Trump vieta gli studenti stranieri ad Harvard: “Ambiente pro-terrorismo e collusione con la Cina”.
Il presidente degli Stati Uniti revoca la certificazione per l’ammissione internazionale all’ateneo simbolo del liberalismo. Espulsione per 6.800 studenti stranieri. Harvard insorge: "Mossa illegale, ci opporremo in tribunale".
Con un colpo di penna, l’amministrazione Trump ha scatenato uno dei più duri attacchi mai visti contro l’università di Harvard, simbolo dell’élite accademica americana e baluardo del pensiero liberal. Il Dipartimento della Sicurezza interna, guidato dalla segretaria Kristi Noem, ha ufficializzato la revoca della certificazione che consente all’ateneo di accogliere studenti internazionali, sospendendo la sua partecipazione al Student and Exchange Visitor Program. La decisione colpisce direttamente i circa 6.800 studenti stranieri attualmente iscritti a Harvard, che rappresentano il 27% del corpo studentesco: ora dovranno lasciare il Paese o cercare rifugio in altre università.
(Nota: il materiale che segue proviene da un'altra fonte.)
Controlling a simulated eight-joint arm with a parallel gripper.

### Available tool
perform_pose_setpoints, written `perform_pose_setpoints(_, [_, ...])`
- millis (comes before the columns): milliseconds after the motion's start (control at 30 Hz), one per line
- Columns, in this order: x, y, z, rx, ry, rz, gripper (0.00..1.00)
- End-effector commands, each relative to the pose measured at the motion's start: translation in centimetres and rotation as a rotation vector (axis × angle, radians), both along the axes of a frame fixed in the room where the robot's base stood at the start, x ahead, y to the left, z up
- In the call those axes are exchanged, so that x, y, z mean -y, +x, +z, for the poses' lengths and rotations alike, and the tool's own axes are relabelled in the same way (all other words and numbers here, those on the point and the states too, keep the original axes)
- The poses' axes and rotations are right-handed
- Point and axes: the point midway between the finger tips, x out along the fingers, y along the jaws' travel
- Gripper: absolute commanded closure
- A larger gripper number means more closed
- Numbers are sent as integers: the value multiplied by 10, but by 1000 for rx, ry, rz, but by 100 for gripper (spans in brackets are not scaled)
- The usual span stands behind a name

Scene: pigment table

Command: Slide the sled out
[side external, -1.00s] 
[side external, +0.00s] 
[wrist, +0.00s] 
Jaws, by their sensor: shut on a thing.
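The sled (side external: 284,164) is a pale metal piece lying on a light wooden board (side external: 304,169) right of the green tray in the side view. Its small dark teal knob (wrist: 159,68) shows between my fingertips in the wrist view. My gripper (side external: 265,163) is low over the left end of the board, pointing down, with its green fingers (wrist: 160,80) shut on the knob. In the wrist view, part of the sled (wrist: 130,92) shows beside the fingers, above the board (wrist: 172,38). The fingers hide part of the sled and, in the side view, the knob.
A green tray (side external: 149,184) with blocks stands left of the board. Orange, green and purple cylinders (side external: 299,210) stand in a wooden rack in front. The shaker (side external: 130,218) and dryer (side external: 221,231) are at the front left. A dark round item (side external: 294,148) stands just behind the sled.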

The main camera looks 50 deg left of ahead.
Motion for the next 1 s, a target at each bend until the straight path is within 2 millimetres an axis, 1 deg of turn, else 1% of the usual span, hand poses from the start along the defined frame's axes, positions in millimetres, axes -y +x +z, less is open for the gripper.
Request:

La misura, giustificata con l’accusa di «ambienti ostili e insicuri» all’interno del campus, è stata motivata da una lunga serie di denunce: la presunta presenza di “agitatori filo-terroristi”, episodi di antisemitismo, una presunta collusione con il Partito Comunista Cinese e la mancata collaborazione dell’università nell’identificare gli studenti coinvolti in proteste antiamericane. Le autorità federali hanno imposto un ultimatum: Harvard avrà 72 ore di tempo per fornire dati completi, inclusi video e audio, sulle attività degli studenti stranieri negli ultimi cinque anni. In caso contrario, il divieto resterà in vigore.
L’ennesimo fronte della “guerra culturale” trumpiana
Il provvedimento segna un’escalation senza precedenti nella crociata del presidente Trump contro le università statunitensi considerate focolai di progressismo e dissenso. Già da mesi la Casa Bianca ha preso di mira Harvard, minacciandone l’autonomia con tagli ai finanziamenti federali (pari a 2,6 miliardi di dollari) e accusandola apertamente di promuovere «odio e stupidità» attraverso i programmi DEI (Diversità, Equità, Inclusione), ora smantellati in molte strutture pubbliche sotto pressione governativa.
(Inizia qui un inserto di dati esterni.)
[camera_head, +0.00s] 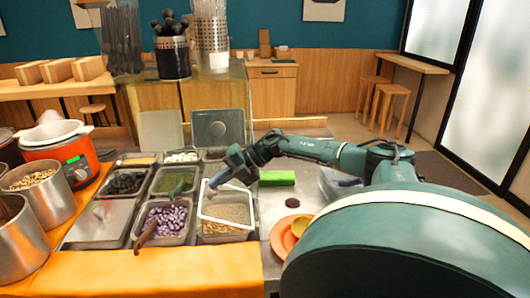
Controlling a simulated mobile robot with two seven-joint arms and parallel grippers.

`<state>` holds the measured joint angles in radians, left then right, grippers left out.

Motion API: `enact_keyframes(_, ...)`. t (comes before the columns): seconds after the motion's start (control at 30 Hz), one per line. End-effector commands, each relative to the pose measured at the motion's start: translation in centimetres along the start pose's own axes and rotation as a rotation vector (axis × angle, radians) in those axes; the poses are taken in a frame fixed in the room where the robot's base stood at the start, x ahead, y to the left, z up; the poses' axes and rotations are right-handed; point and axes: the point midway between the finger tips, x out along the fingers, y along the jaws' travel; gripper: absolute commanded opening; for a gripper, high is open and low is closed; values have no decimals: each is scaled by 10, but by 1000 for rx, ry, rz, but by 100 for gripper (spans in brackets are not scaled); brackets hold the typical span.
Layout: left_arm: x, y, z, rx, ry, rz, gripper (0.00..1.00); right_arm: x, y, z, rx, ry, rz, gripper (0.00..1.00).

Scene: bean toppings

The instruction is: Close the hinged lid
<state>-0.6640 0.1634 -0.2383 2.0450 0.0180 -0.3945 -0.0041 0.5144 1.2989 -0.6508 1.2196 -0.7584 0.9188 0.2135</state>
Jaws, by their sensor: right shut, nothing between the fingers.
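A hinged lid (232,124) with a dark round spot on it stands upright at the back of the topping station. A second upright lid (160,128) is to its left. A flat metal lid (98,222) lies over the front left compartment. My right gripper (212,184) is shut and empty. It points down and left over the compartments, in front of the upright lid and apart from it, near the white-rimmed tray of grain (228,214). My left gripper is not in view.
Purple beans (168,218) with a brown-handled ladle (146,233) fill a neighbouring tray. A green block (277,177) and orange plates (283,240) sit to the right. An orange cooker (65,155) and metal pots (45,195) stand at the left.

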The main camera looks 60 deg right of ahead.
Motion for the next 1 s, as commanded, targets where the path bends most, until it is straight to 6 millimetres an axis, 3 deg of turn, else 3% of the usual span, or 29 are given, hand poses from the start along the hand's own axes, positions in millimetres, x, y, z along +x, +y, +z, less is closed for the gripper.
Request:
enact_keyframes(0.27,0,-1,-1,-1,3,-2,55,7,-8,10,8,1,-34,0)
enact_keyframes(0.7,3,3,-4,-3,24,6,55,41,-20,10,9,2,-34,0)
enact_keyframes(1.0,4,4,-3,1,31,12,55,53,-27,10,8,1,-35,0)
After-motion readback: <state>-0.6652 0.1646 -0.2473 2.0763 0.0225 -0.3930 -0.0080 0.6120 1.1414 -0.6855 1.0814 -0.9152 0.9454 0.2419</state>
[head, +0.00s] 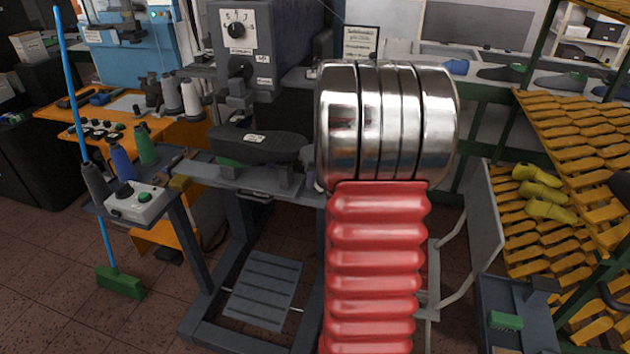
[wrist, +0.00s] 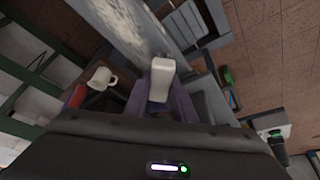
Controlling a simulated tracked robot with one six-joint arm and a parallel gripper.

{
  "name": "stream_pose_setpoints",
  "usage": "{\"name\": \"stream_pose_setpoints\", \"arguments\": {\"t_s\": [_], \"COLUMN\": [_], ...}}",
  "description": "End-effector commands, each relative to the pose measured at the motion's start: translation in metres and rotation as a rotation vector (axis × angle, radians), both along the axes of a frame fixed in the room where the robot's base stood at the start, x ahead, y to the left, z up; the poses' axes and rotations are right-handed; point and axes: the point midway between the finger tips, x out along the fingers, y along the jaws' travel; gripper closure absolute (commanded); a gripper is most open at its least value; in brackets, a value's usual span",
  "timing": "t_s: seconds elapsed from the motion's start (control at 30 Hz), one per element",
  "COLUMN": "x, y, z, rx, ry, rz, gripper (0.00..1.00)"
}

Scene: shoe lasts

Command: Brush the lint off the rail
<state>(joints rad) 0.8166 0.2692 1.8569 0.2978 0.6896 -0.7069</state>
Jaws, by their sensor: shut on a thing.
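In the wrist view my gripper (wrist: 162,92) has its two dull purple fingers shut on a pale, cream-coloured object (wrist: 162,76) with a rounded block end. The rest of that object is hidden, so I cannot tell whether it is a brush. A long grey speckled surface (wrist: 130,32) lies beyond it; I cannot tell whether this is the rail, or whether they touch. In the head view a grey ledge (head: 225,178) runs along the front of the machine bench. No lint can be made out. My gripper is hidden in the head view behind my own arm.
A white mug (wrist: 101,78) stands left of my gripper in the wrist view.

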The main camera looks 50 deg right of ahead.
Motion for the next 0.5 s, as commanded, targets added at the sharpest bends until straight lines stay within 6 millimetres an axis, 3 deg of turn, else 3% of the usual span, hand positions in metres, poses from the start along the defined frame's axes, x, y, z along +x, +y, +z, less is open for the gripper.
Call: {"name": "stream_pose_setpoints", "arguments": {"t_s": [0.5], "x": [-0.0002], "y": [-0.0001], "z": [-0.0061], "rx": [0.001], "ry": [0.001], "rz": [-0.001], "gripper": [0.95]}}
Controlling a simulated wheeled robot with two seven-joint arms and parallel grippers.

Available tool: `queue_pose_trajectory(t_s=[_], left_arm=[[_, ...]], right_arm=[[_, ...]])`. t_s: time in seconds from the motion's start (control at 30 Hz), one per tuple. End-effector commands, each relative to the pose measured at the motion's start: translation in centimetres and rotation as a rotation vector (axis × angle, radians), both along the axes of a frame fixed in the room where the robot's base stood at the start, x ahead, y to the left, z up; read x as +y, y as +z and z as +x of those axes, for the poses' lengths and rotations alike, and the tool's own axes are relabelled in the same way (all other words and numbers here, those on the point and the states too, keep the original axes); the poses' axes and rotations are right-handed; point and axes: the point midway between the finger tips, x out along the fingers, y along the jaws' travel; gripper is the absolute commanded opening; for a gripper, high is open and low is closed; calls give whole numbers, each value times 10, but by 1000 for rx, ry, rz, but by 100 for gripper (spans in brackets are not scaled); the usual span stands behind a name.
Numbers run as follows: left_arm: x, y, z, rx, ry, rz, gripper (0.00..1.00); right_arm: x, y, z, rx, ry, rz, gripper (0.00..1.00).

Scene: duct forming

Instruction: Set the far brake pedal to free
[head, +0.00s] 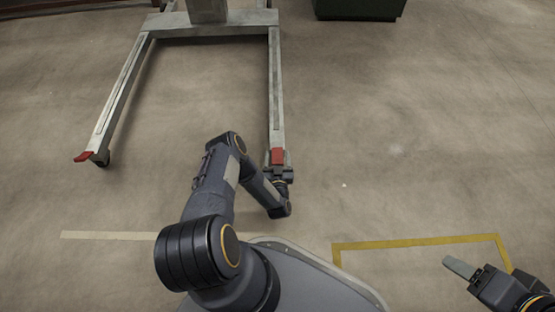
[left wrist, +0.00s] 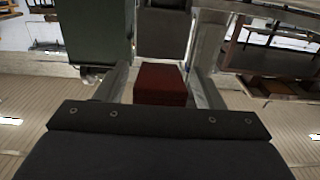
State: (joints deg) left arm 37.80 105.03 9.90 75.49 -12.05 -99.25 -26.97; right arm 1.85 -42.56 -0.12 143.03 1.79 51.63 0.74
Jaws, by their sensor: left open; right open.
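A grey wheeled frame has two long legs, each with a red brake pedal at its end. One red pedal (head: 83,157) is at the end of the left leg, with nothing near it. The other red pedal (head: 277,155) is at the end of the right leg. My left gripper (head: 278,165) is open at this right-leg pedal. In the left wrist view this pedal (left wrist: 160,83) shows between the two spread fingers; whether they touch it I cannot tell. My right gripper (head: 490,272) is open and empty at the lower right, far from both pedals.
The frame's crossbar (head: 205,31) joins the legs at the back. A dark green box (head: 360,8) stands at the top. Yellow floor tape (head: 420,242) and a pale line (head: 110,235) mark the floor. The floor between the legs and to the right is clear.

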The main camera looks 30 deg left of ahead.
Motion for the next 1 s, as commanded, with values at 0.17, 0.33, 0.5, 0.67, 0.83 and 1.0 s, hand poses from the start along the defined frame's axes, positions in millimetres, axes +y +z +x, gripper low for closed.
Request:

La revoca della certificazione per gli studenti stranieri rappresenta però un punto di rottura drammatico: una decisione che ha implicazioni accademiche, economiche e diplomatiche. Harvard, fondata nel 1636, è non solo la più antica università americana, ma anche un motore fondamentale di ricerca scientifica globale, in larga parte alimentato dalla comunità internazionale. Secondo i dati ufficiali, gli studenti internazionali pagano fino a 87.000 dollari l’anno in tasse, vitto e alloggio: il provvedimento mette dunque a rischio anche una delle principali fonti di autofinanziamento dell’ateneo.
Harvard: «Provvedimento illegale, danno incalcolabile»
L’università ha reagito con fermezza. In una nota ufficiale, il portavoce Jason Newton ha definito la mossa «illegale, ritorsiva e pericolosa». «Questa decisione – ha dichiarato – rappresenta una minaccia per la nostra comunità e per l’intero Paese. Gli studenti internazionali non solo arricchiscono la nostra università, ma contribuiscono in modo essenziale alla ricerca scientifica, al dibattito culturale e all’economia americana». L’ateneo ha annunciato di essere pronto a un nuovo ricorso legale, dopo aver già intrapreso azioni giudiziarie contro la Casa Bianca per il congelamento dei fondi e le pressioni sulle politiche accademiche.
Un precedente pericoloso
La Fondazione per i diritti individuali e l’espressione ha criticato duramente il provvedimento, parlando di un “passo verso uno Stato di sorveglianza”. Anche gli Harvard College Democrats hanno condannato l’iniziativa come «autoritarismo da manuale». Altri temono che il blocco degli studenti stranieri possa innescare un effetto domino, minacciando la reputazione e l’attrattività internazionale dell’intero sistema universitario americano. Alcuni rettori hanno già chiesto un intervento del Congresso.
Harvard vs Trump: in gioco l’autonomia accademica
La crisi tra Harvard e l’amministrazione Trump è ormai un caso politico di portata nazionale. In ballo non ci sono solo migliaia di studenti e docenti, ma il futuro stesso dell’indipendenza accademica negli Stati Uniti. La decisione di revocare l’ammissione agli studenti stranieri è molto più di una misura amministrativa: è un gesto simbolico, un avvertimento alle università, e forse il segnale di una trasformazione profonda del rapporto tra potere politico e sapere negli Stati Uniti contemporanei.